Start of EXERCISE DATA

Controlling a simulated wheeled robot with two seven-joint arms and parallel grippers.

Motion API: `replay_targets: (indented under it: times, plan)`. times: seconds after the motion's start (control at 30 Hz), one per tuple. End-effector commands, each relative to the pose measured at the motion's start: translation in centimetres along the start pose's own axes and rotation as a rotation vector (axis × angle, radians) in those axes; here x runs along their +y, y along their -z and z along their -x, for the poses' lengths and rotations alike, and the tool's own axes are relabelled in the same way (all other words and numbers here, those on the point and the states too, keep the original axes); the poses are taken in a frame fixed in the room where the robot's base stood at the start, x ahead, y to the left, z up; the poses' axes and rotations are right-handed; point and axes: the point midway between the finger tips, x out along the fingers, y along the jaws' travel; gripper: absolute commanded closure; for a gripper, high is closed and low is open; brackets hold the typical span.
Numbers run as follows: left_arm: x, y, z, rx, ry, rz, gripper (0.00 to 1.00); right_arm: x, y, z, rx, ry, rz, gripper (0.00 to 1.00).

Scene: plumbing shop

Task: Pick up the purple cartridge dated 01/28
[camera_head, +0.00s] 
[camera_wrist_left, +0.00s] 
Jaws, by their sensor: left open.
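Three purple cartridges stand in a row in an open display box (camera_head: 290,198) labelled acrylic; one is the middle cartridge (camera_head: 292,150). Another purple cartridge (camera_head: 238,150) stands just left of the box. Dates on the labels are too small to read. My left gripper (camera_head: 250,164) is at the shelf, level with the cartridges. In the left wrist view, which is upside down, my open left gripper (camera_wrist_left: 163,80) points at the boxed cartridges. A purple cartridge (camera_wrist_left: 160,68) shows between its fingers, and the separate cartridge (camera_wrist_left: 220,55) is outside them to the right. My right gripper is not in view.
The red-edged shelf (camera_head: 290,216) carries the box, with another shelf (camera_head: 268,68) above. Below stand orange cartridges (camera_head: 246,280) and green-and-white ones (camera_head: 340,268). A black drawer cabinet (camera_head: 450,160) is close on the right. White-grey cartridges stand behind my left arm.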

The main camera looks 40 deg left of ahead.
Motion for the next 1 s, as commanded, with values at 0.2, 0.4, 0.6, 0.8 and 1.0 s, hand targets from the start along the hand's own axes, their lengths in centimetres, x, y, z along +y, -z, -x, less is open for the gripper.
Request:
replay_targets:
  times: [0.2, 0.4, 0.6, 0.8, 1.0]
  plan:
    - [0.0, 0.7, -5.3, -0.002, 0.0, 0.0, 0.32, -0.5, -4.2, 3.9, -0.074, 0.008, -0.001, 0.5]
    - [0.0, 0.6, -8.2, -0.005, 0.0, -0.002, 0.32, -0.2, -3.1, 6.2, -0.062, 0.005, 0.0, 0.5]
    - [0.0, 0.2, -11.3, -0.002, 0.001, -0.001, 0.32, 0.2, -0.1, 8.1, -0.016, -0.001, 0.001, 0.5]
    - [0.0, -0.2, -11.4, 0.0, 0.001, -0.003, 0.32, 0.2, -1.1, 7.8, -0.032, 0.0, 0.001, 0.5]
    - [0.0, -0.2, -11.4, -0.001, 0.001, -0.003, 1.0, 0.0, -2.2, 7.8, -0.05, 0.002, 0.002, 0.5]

End of EXERCISE DATA
Start of EXERCISE DATA

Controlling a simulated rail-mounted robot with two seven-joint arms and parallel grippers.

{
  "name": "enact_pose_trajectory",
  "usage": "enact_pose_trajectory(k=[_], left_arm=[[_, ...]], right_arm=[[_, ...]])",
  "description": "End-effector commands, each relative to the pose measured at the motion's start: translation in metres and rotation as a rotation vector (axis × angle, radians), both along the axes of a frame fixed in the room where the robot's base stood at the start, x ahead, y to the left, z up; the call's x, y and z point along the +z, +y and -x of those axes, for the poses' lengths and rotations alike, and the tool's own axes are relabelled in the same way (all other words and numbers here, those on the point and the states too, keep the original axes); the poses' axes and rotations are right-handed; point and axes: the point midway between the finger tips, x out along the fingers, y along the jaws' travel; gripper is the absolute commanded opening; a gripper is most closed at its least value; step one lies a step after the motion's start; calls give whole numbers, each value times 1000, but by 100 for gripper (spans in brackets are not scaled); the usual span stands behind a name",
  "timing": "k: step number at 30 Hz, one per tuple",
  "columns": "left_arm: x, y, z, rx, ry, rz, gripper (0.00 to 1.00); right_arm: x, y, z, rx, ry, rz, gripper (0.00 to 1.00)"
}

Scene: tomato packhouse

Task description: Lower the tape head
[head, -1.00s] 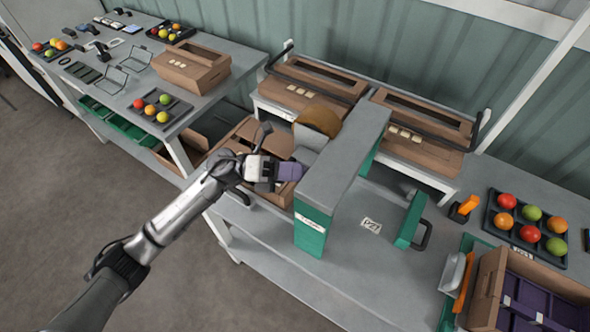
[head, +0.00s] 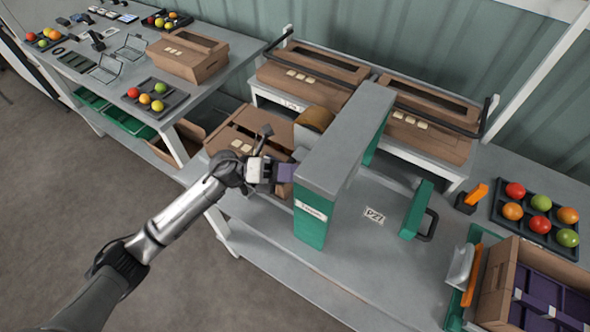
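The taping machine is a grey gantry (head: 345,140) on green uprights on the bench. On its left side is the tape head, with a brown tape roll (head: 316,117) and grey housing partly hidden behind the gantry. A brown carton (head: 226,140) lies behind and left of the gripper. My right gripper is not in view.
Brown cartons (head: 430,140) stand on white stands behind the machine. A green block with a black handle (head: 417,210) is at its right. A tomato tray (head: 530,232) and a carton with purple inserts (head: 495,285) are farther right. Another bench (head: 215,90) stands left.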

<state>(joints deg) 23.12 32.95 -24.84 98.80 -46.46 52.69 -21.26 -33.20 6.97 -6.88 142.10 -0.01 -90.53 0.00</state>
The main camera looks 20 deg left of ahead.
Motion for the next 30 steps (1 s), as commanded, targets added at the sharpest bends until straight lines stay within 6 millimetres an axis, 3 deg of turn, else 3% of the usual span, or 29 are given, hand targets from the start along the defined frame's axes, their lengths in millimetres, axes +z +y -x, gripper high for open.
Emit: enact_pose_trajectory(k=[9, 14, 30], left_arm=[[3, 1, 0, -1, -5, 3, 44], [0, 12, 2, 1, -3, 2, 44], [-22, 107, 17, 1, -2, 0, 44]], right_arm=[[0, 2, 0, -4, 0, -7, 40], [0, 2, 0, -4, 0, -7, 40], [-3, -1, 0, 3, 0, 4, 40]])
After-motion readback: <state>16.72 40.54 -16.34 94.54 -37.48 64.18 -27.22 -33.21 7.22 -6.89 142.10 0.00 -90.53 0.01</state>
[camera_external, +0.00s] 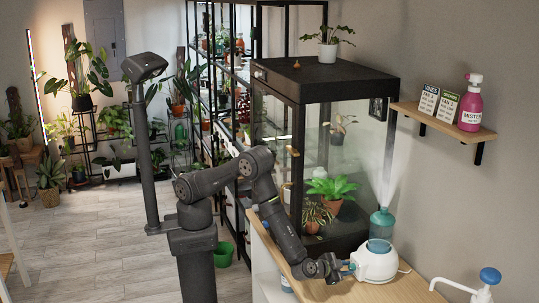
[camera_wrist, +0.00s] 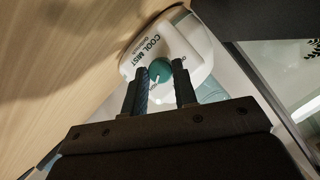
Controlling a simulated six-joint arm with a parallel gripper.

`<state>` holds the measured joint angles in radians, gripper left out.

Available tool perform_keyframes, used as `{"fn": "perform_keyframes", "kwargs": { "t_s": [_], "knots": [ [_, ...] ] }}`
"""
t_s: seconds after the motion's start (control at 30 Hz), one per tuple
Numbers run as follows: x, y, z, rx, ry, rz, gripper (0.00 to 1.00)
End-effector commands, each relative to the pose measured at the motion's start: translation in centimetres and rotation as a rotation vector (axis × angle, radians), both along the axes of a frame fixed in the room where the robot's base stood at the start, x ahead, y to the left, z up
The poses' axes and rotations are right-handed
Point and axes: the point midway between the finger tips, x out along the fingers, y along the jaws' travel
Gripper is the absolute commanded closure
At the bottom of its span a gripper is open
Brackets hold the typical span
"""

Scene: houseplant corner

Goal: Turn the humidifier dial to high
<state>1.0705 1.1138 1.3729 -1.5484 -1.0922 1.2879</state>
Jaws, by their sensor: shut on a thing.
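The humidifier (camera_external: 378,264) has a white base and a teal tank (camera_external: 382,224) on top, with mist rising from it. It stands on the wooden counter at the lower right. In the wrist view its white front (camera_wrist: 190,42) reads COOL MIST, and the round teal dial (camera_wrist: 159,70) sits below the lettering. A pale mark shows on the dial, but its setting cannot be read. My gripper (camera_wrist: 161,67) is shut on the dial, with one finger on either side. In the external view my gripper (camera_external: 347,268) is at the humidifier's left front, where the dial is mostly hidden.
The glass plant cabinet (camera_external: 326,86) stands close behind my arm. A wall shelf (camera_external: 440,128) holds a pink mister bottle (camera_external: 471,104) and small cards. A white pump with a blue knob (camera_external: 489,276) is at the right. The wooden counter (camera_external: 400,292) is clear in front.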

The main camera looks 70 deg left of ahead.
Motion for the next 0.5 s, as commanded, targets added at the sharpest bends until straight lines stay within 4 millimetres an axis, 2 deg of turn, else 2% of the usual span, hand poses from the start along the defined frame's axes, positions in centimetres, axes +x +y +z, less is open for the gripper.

End of EXERCISE DATA
Start of EXERCISE DATA

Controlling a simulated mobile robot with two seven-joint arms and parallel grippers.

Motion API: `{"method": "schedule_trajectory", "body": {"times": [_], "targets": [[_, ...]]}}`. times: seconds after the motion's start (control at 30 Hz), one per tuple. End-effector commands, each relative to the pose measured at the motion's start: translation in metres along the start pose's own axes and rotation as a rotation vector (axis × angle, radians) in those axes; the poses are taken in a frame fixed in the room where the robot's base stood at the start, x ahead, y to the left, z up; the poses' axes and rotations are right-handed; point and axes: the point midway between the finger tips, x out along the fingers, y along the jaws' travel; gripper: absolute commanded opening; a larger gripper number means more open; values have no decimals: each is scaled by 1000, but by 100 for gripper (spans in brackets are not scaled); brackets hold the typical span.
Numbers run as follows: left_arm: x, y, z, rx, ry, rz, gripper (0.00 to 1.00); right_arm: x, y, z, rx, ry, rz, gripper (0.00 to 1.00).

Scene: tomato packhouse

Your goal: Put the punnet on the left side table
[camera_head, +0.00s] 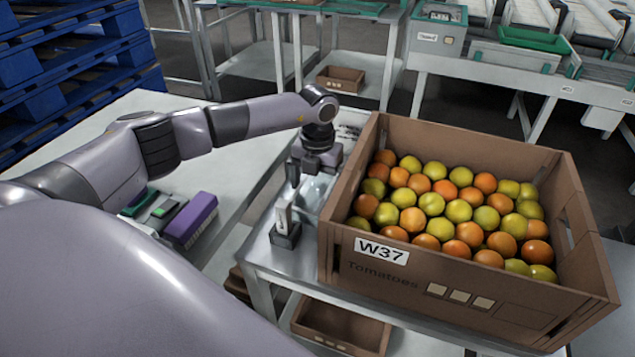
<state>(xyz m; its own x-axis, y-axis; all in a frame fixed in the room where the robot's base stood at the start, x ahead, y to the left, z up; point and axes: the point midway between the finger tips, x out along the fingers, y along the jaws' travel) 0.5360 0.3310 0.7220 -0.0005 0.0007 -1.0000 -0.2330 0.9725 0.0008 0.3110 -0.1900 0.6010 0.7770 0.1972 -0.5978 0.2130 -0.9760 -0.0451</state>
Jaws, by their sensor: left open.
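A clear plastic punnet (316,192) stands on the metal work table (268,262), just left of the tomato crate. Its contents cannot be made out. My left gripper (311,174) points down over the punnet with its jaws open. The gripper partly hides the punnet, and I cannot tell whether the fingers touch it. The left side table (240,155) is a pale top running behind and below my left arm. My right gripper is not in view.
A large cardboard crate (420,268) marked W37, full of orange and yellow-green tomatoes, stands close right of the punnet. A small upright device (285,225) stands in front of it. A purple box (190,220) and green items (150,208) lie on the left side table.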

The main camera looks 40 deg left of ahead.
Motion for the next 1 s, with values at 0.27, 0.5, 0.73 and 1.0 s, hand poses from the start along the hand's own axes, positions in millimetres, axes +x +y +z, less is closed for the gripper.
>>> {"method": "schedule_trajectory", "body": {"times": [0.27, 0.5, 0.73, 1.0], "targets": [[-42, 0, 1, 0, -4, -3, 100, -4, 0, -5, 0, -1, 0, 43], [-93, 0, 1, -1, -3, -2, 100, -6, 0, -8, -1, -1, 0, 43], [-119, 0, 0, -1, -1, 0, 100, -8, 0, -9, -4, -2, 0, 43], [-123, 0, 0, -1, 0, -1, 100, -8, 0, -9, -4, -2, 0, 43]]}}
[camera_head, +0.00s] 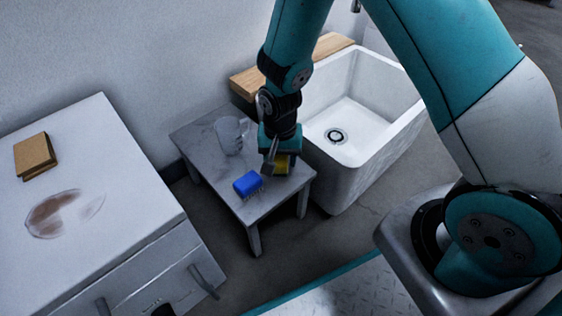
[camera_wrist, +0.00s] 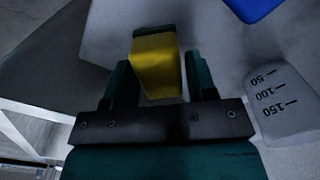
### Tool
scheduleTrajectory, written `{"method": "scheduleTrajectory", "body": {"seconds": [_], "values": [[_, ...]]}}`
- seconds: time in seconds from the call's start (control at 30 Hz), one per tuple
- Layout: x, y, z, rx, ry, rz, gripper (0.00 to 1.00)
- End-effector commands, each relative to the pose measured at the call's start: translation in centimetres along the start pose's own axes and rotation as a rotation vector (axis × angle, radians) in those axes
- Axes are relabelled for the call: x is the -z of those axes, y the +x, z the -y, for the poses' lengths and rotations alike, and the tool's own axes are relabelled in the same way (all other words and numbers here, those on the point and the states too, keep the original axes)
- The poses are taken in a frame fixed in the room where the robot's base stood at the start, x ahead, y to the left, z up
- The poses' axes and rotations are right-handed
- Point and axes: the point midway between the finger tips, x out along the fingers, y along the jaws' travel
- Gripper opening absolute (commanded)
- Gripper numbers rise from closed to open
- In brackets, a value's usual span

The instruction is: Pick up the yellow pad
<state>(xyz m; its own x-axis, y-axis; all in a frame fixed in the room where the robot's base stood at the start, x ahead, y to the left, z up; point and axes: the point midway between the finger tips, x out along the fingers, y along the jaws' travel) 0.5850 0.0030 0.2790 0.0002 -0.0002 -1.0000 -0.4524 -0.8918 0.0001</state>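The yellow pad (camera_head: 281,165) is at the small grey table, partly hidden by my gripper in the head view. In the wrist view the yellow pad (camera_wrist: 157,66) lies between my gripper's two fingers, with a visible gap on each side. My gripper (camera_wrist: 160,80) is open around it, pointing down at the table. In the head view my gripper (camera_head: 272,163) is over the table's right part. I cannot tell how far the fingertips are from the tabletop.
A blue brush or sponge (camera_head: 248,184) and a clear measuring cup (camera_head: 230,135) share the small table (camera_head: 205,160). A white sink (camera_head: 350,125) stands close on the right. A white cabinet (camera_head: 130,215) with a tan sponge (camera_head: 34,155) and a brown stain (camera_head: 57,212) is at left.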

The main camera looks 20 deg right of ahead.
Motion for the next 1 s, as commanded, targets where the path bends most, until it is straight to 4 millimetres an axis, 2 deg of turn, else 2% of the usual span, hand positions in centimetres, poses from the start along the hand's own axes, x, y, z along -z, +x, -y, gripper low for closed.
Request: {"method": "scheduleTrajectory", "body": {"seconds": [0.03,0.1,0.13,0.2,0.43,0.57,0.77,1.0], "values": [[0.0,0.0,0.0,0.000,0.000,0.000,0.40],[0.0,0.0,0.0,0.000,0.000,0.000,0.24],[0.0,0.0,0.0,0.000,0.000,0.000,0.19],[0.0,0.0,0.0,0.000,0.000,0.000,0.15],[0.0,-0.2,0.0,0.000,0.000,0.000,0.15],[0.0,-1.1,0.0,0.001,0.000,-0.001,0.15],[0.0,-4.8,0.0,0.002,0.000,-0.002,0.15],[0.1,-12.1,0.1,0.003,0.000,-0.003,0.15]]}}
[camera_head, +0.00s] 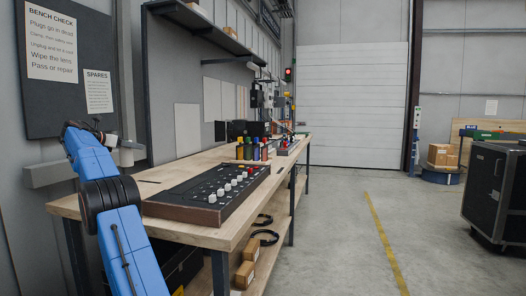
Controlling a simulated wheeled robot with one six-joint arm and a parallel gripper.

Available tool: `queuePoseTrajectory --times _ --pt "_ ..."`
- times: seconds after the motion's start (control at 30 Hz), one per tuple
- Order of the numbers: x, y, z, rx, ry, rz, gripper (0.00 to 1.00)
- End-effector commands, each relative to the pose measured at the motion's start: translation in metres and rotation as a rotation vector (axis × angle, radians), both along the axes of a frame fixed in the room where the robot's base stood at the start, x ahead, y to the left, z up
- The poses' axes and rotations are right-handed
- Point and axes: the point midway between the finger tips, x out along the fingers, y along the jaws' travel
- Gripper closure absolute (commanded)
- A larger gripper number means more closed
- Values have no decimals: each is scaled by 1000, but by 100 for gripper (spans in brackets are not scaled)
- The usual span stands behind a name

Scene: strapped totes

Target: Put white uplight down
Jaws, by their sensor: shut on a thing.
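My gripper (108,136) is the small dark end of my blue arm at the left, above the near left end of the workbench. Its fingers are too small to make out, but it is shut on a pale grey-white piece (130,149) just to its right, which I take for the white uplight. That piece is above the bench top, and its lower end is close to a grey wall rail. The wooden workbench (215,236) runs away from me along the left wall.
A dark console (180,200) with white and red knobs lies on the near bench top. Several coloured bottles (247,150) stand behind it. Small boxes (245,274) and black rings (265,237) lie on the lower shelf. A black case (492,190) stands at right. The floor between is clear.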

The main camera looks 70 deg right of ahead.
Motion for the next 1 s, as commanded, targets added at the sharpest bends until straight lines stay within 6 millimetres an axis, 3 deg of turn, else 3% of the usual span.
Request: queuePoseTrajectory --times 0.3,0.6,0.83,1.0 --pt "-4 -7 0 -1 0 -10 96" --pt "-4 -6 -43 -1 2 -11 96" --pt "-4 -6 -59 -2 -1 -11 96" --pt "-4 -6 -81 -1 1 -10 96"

End of EXERCISE DATA

* STATED TASK
Identify all lines in the records above with the word "Available".

* ANSWER TO THE PROBLEM
Available tool perform_keyframes, used as `{"fn": "perform_keyframes", "kwargs": { "t_s": [_], "knots": [ [_, ...] ] }}`
Available tool: `queuePoseTrajectory --times _ --pt "_ ..."`

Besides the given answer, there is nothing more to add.